• WHAT IS ASKED
Using the data below, copy every line that contains the word "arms".

╔══

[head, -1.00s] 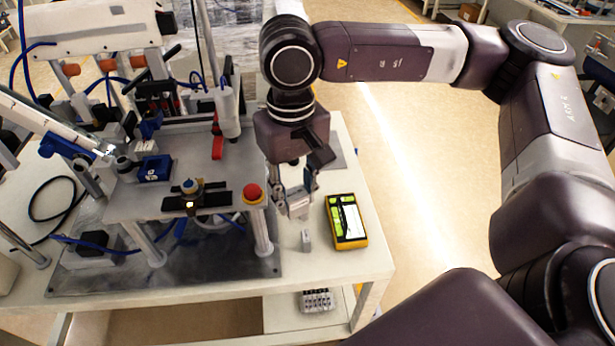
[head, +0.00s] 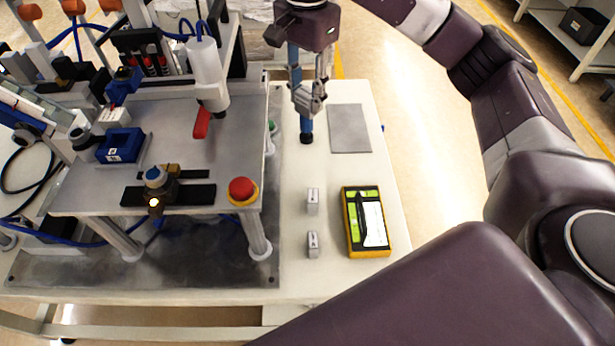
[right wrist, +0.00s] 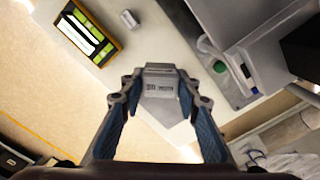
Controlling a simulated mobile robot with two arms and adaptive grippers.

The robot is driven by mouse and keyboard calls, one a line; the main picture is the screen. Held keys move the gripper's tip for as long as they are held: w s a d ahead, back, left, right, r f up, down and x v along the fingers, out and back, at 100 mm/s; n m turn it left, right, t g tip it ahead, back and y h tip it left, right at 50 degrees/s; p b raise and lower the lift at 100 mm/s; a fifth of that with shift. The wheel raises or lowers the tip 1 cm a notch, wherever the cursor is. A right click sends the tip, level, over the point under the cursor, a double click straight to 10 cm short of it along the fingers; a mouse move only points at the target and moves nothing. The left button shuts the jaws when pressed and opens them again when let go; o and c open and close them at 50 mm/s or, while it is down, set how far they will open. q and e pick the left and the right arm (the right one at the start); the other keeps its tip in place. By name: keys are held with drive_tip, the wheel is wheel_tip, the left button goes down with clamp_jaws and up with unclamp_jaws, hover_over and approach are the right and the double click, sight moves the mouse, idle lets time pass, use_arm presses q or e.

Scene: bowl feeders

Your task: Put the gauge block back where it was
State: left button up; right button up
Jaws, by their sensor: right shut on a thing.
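My right gripper (head: 308,100) is at the far part of the white table, left of the grey mat. In the right wrist view its two blue-padded fingers (right wrist: 160,90) are shut on a light grey gauge block (right wrist: 161,82) with small markings, which hangs above the mat. In the head view the fingers mostly hide this block. Two similar small grey blocks, a farther one (head: 312,201) and a nearer one (head: 313,244), stand on the table left of the yellow case. My left gripper is not in view.
The grey mat (head: 349,128) is bare. The raised metal fixture (head: 110,200) with a red button (head: 242,190) fills the left. A small blue thing with a black end (head: 306,127) shows below my right gripper.

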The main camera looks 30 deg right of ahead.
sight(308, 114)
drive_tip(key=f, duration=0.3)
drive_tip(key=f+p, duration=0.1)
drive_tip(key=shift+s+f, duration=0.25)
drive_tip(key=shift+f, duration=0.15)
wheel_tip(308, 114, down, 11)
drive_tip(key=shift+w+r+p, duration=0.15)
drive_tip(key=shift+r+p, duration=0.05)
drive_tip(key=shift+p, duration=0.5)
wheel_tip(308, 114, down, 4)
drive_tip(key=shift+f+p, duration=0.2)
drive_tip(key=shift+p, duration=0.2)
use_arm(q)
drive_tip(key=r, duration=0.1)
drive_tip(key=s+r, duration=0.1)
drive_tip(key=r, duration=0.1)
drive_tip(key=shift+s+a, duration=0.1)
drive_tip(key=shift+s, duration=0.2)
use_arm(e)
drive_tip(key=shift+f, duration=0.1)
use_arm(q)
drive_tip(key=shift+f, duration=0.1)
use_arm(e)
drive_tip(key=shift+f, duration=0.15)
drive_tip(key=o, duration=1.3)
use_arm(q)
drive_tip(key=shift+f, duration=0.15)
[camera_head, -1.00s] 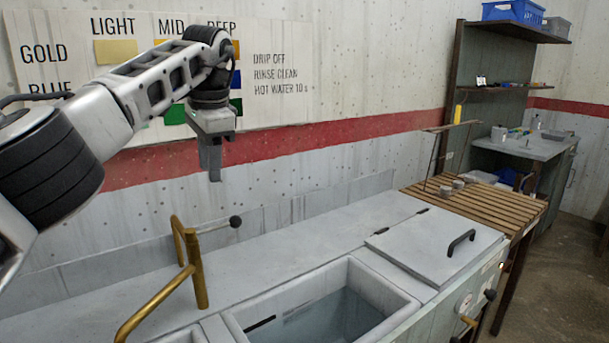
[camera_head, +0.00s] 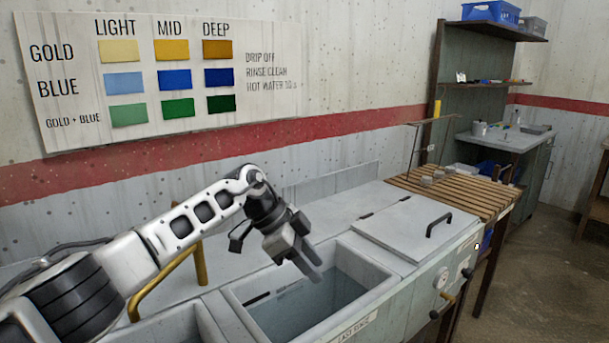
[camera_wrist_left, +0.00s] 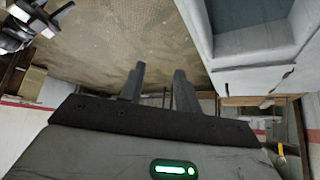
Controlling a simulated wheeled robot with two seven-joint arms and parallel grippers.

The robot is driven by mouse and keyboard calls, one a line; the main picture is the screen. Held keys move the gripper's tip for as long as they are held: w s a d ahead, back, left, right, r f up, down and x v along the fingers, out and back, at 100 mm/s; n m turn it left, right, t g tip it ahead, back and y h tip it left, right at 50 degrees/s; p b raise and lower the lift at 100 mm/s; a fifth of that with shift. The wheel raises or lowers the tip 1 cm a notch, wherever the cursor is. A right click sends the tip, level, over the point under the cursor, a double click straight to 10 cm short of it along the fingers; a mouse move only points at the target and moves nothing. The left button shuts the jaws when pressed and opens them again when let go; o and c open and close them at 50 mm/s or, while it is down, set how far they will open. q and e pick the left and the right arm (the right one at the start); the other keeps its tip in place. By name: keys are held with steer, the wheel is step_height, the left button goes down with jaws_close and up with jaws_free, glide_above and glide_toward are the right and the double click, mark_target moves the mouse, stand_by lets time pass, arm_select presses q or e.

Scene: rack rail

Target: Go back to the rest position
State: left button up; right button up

╚══

• THE COMPLETED TASK
Controlling a simulated mobile robot with two arms and adaptive grippers.
Controlling a simulated wheeled robot with two seven-joint arms and parallel grippers.

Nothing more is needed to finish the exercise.